Notable points include:

The AWS S3 path is set as an environment variable.
We use a date column for partition generation. For instance, our data will be stored as s3://my-bucket/my_data/year=2024/month=04.

For authentication, we use another extension and invoke CALL load_aws_credentials() as a pre-hook in the dbt_project.yml, looking for the default profile under ~/.aws.

With all configurations set for different environments, let's dive into unit testing.

Unit Testing the Model

DuckDB operates in-process, allowing us to iterate quickly on our model since computation occurs locally within the same dbt process. dbt is improving unit tests in its April 1.8 release, but currently, it's challenging to run tests without cloud dependencies. While you could install Postgres locally, it's an additional step.

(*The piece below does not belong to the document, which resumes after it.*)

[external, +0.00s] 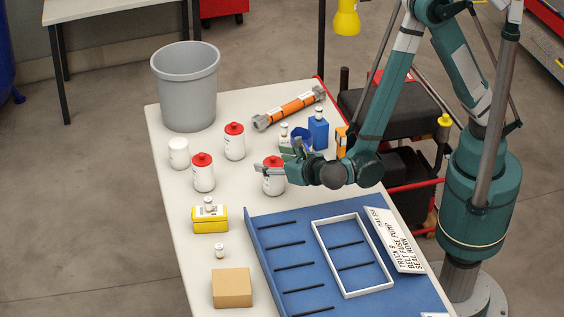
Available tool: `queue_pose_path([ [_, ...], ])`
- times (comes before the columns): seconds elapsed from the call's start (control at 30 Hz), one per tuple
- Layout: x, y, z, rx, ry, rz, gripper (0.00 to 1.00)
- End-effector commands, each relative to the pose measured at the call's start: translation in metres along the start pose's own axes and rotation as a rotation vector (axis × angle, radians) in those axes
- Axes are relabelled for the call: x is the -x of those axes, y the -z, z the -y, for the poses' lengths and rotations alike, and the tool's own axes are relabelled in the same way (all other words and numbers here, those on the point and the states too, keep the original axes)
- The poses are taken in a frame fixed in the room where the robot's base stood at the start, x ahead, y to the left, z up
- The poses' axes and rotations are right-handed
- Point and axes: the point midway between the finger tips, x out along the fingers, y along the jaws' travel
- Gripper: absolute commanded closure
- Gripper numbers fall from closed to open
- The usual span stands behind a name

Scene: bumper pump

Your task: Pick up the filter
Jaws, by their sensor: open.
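No part is clearly marked as the filter at this size. White canisters with red tops could be it: one (203,174) stands at the left, one (234,142) behind it, and one (272,183) right by my gripper. My gripper (268,168) is open, pointing left, low over the table. Its fingers overlap the upper part of the near canister in the picture; I cannot tell whether they touch it. A plain white canister (179,153) stands at the left edge. An orange tube (290,108) with grey ends lies at the back right.
A grey bin (186,85) stands on the table's back left corner. A blue slotted tray (285,247) with a white frame (318,235) fills the front right. A yellow box (210,226), a cardboard box (232,288) and a blue container (318,134) also stand on the table.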

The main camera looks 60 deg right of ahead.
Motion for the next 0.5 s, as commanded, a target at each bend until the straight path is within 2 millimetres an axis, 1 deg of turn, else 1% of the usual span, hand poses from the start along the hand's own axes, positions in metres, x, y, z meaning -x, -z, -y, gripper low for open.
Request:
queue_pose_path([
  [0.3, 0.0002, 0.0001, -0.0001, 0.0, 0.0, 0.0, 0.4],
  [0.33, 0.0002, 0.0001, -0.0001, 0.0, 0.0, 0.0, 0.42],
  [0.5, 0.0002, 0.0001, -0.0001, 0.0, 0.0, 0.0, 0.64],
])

For unit testing, we use the dbt-unit-testing dbt package, added to a packages.yml file at the root of your dbt directory:

Copy code
packages:
  - git: "https://github.com/EqualExperts/dbt-unit-testing"
    revision: v0.4.12

First, install the package by running dbt deps. This step allows us to use SQL for defining our mock data, both the input and the expected outcome, and then run the model using dbt-duckdb right on our local machine.

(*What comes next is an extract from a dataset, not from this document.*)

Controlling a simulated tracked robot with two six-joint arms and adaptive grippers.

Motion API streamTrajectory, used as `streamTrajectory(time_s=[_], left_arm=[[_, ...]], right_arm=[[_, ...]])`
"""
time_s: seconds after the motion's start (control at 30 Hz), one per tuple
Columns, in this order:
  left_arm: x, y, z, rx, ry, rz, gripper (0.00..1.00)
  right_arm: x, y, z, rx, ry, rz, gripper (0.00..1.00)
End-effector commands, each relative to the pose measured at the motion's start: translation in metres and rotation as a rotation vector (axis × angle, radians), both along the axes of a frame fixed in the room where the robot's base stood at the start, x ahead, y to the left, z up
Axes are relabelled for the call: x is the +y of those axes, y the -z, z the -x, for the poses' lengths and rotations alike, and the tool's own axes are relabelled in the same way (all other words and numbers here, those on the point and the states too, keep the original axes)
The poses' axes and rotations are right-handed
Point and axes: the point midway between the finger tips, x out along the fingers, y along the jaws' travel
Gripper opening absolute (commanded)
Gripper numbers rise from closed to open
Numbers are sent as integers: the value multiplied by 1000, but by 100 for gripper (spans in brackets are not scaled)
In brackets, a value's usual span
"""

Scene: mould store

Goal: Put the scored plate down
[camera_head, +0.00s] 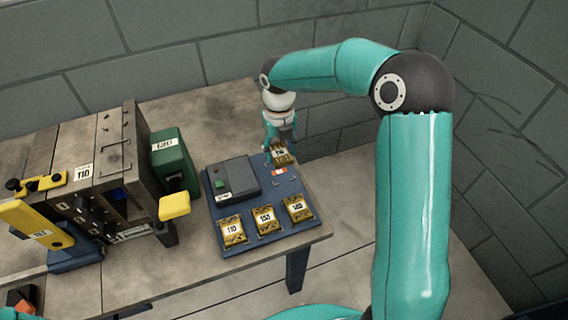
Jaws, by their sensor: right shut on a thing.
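My right gripper (281,146) points down at the back right of a blue board (283,238) on the table. It is shut on a small brass-coloured plate (283,160) with a white label, taken to be the scored plate. Score marks on it are too small to make out. The plate is at the board's back edge; I cannot tell whether it touches the board. A small red and white label (279,172) lies just in front of it. My left gripper is not in view.
Three labelled brass plates, left (232,232), middle (266,219) and right (298,207), lie along the board's front. A grey device (236,172) with a green button sits behind them. Left stand a green box (171,160) and a large mould block (85,150). Table space behind is clear.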

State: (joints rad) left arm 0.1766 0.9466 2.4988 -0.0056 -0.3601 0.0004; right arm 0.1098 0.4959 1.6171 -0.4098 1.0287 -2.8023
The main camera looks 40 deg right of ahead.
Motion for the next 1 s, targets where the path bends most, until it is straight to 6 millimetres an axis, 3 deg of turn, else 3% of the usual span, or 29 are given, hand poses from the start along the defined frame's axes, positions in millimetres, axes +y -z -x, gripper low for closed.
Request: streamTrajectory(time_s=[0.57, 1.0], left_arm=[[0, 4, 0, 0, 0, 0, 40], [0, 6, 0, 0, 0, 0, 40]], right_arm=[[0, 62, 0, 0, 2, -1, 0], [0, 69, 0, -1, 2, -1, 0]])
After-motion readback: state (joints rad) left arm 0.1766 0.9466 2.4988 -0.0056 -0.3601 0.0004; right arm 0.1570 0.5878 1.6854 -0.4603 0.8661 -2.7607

Next, dive into the tests folder and craft a new SQL file named test_pypi_daily_stats.sql:

Copy code
{{ config(tags=['unit-test']) }}

{% call dbt_unit_testing.test ('pypi_daily_stats','check_duckdb_downloads_on_20230402') %}
  
  {% call dbt_unit_testing.mock_source('external_source', 'pypi_file_downloads') %}
    SELECT 
      '2023-04-02 14:49:15+02'::timestamp AS timestamp, 
      'US' AS country_code, 
      '/packages/38/5b/...' AS url, 
      'duckdb' AS project, 
      NULL AS file, -- Assuming the 'file' struct is not essential for this test
      STRUCT_PACK(
          installer := NULL,
          python := '3.8.2',
          implementation := NULL,
          distro := NULL,
          system := STRUCT_PACK(name := 'Linux', release := '4.15.0-66-generic'),
          cpu := 'x86_64',
          openssl_version := NULL,
          setuptools_version := NULL,
          rustc_version := NULL
      ) AS details,
      'TLSv1.2' AS tls_protocol, 
      'ECDHE-RSA-AES128-GCM-SHA256' AS tls_cipher
    UNION ALL
    SELECT 
      '2023-04-02 14:49:15+02'::timestamp AS timestamp, 
      'US' AS country_code, 
      '/packages/38/5b/...' AS url, 
      'duckdb' AS project, 
      NULL AS file, -- Assuming the 'file' struct is not essential for this test
      STRUCT_PACK(
          installer := NULL,
          python := '3.9.1',
          implementation := NULL,
          distro := NULL,
          system := STRUCT_PACK(name := 'Linux', release := '4.15.0-66-generic'),
          cpu := 'x86_64',
          openssl_version := NULL,
          setuptools_version := NULL,
          rustc_version := NULL
      ) AS details,
      'TLSv1.2' AS tls_protocol, 
      'ECDHE-RSA-AES128-GCM-SHA256' AS tls_cipher
    -- Add more rows as needed for your test
  {% endcall %}

{% call dbt_unit_testing.expect() %}
    SELECT 
      '2023-04-02'::date AS download_date, 
      'duckdb' AS project,
      '3.8' AS python_version,
      'x86_64' AS cpu,
      'Linux' AS system_name,
      2 AS daily_download_sum -- Adjust this based on the expected outcome of your test
  {% endcall %}

{% endcall %}

This test is structured in three key parts:

Specifying which model we're testing with {% call dbt_unit_testing.test('pypi_daily_stats', 'check_duckdb_downloads_on_20230402') %}.
Creating mock source data using {% call dbt_unit_testing.mock_source('external_source', 'pypi_file_downloads') %}, which uses SQL to simulate the data. This method allows for the easy definition of complex data structures, perfect for working with DuckDB.
Defining the expected results with {% call dbt_unit_testing.expect() %} to verify our model's output.

Run the test by executing:

Copy code
dbt test

Or, use the Makefile shortcut make pypi-transform-test to initiate testing directly from the project's root folder.

The testing process is swift, typically taking less than two seconds!

A New Developer Experience

This blog has highlighted the dbt-duckdb adapter's contributions, showcasing it as more than a new dbt destination. It introduces a revitalized developer experience, enabling local prototyping, cloud-independent unit testing, and smooth transitions to cloud deployments with MotherDuck. Up next in this series, we'll breathe life into our PyPi dataset by creating a dashboard.

In the meantimes, keep quacking and keep coding.